1/4Fe₃O₄(s) + C(s) = 3/4Fe(s) + CO(g)

(7)

1/3MgFe₂O₄(s) + C(s) = 1/3MgO(s) + 2/3Fe(s) + CO(g)

(8)

1/3Fe₂O₃(s) + C(s) = 2/3Fe(s) + CO(g)

(9)

FeCr₂O₄(s) + C(s) = Cr₂O₃(s) + Fe(s) + CO(g)

(10)

1/3MgCr₂O₄(s) + 9/7C(s) = 1/3MgO(s) + 2/21Cr₇C₃(s) + CO(g)

(11)

1/3Cr₂O₃(s) + 9/7C(s) = 2/21Cr₇C₃(s) + CO(g)

(12)

1/3Cr₂O₃(s) + C(s) = 2/3Cr(s) + CO(g)

(13)

1/3Cr₂O₃(s) + 1/3Cr₇C₃(s) = 3Cr(s) + CO(g)

(14)

Fe(s) + C(s) = (Fe-C)_alloy

(15)

Fe-C_alloy + Cr + Cr₇C₃ = (Fe-Cr-C)_alloy

(16)

$$\Delta G_{13}=\Delta G_{13}^0+RT\ln \frac{\frac{P_{CO}}{P^0}\cdot a_{Cr}^{2/3}}{a_C\cdot a_{C{r}_2{O}_3}^{1/3}}$$

(17)

$$\Delta G_{14}=\Delta G_{14}^0+RT\ln \frac{\frac{P_{CO}}{P^0}\cdot a_{Cr}^3}{a_{C{r}_7{C}_3}^{1/3}\cdot a_{C{r}_2{O}_3}^{1/3}}$$

(18)

4. Conclusions

(1) The reduction yield of the two self-reduction briquettes A and B increased rapidly within 5 min, and then the growth rate became slower. The introduction of Fe₂O₃ to the Cr-containing solid waste self-reduction briquettes increased its reduction yield at a certain temperature.

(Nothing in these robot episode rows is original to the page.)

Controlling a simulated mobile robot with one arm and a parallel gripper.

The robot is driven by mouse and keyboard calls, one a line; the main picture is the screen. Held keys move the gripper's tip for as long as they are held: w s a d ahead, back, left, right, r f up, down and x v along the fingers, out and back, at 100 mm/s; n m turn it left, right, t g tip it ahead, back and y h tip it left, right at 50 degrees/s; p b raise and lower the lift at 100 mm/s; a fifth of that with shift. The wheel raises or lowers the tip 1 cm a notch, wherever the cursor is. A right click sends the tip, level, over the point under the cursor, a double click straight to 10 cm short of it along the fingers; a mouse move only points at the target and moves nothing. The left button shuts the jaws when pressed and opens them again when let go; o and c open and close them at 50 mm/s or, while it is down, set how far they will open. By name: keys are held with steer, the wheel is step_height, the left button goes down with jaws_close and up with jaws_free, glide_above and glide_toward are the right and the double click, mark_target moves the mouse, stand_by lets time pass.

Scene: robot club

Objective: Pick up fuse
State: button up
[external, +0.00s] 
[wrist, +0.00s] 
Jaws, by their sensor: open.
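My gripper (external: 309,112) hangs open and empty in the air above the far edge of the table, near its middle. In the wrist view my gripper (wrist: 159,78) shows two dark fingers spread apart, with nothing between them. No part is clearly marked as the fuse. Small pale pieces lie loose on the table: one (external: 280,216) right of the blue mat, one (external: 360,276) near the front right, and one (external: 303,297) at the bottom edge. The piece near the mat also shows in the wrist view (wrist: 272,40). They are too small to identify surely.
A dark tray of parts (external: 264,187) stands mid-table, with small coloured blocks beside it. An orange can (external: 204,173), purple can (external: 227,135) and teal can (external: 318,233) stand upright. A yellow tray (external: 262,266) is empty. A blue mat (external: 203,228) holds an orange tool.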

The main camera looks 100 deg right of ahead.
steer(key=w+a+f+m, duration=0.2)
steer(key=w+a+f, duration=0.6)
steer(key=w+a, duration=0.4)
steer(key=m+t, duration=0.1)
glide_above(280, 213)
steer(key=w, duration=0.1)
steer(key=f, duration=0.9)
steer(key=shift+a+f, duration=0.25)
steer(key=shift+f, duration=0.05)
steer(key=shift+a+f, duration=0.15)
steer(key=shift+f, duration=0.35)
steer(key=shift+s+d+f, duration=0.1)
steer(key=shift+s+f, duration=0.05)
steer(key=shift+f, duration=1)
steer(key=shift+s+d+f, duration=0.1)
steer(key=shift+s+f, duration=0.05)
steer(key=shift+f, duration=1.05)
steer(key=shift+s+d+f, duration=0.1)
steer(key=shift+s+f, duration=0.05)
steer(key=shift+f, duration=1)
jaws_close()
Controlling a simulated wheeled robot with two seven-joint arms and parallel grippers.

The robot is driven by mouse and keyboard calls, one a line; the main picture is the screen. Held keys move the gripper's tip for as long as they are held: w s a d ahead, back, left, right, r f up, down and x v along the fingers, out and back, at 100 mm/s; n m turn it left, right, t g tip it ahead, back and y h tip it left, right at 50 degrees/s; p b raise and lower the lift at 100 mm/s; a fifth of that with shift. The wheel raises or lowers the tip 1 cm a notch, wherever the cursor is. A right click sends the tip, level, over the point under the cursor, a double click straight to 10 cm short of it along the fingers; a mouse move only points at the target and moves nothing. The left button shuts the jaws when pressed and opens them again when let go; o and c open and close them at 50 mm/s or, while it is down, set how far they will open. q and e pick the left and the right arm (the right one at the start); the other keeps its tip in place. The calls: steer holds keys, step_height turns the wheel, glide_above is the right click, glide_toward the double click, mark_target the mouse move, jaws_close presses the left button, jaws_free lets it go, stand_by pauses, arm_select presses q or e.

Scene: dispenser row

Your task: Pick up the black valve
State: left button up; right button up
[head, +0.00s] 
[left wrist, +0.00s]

(2) The addition of Fe₂O₃ to the Cr-containing solid waste self-reduction briquettes decreased its Cr/(Cr + Fe), and a large amount of spherical Fe-C alloys with low Cr concentration was produced at a relatively low temperature. They could in-situ dilute the pure Cr or Cr₇C₃ to decrease the activity of Cr and promote the rapid reduction of Cr₂O₃, improving the recovery efficiency of Cr. Therefore, when the composition of Cr-containing solid waste self-reducing aggregation was designed for the furnaces with strong reducing atmosphere such as rotary hearth furnace, shaft furnace, or EAF furnace et al., much attention should be paid for its chromium-iron ratio (Cr/(Fe + Cr)).